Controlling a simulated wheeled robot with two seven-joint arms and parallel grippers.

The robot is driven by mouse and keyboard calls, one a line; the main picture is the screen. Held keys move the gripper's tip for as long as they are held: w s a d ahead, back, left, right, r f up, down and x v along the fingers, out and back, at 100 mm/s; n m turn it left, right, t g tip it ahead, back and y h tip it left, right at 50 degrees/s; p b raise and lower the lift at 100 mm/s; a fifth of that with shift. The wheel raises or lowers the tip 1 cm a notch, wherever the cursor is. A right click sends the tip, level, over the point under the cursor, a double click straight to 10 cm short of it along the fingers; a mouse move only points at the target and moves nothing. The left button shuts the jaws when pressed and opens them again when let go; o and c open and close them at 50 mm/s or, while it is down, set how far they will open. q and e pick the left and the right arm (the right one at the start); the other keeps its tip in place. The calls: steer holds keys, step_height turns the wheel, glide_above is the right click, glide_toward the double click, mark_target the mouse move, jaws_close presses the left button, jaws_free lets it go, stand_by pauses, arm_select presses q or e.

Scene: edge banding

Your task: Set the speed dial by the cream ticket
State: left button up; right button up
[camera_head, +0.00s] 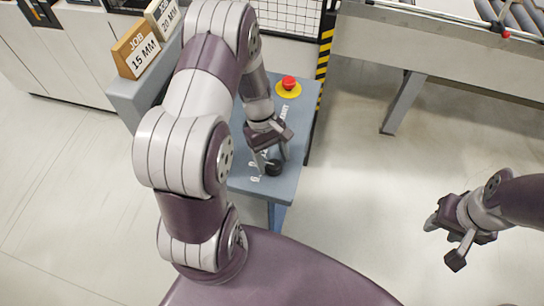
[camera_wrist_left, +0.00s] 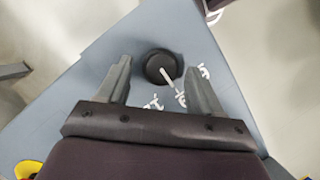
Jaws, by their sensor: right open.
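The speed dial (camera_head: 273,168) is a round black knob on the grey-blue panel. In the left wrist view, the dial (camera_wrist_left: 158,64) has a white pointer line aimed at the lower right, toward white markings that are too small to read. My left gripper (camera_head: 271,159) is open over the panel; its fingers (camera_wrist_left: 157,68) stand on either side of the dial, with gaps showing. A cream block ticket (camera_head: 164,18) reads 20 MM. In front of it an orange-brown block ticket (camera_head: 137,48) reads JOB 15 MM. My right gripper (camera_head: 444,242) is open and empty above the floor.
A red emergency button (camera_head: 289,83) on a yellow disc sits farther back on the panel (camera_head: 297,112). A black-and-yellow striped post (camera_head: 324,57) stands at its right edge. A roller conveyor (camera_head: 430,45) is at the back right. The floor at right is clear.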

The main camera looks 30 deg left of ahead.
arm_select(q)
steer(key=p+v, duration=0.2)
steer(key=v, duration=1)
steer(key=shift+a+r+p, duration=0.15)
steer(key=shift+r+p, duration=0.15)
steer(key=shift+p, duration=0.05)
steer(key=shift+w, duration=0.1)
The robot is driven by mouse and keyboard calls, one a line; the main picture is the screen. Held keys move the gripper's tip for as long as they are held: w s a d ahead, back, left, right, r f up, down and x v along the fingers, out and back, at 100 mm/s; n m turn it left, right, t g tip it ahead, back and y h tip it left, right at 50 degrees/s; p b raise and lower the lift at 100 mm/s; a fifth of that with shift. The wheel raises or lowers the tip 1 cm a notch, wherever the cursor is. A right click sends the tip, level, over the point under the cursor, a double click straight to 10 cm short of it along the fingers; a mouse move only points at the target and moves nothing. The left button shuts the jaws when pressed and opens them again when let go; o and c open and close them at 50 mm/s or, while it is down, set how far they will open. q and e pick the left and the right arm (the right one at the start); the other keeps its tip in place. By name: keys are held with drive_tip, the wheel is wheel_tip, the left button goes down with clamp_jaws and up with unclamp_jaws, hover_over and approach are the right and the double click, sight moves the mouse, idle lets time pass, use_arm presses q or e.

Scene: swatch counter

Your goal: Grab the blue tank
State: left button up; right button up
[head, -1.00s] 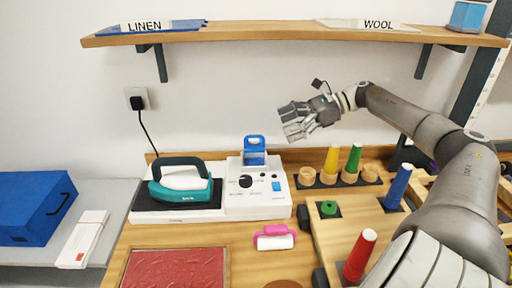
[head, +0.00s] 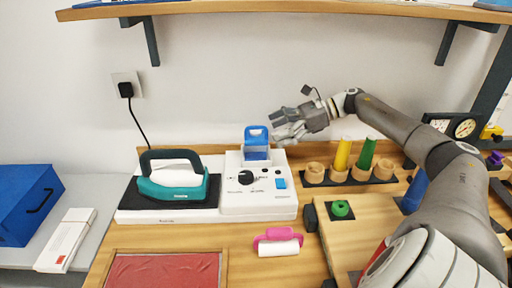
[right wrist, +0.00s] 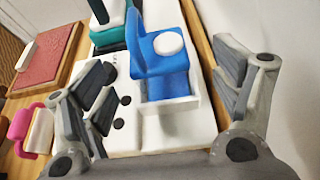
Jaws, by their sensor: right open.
★ ★ ★ ★ ★
The exercise:
In the listing above, find the line with "Your task: Set" and the line with "[camera_wrist_left, +0.00s]". Copy exactly those lines and all between them, minus the images.

Output of the exercise:
Your task: Set the speed dial by the cream ticket
State: left button up; right button up
[camera_head, +0.00s] 
[camera_wrist_left, +0.00s] 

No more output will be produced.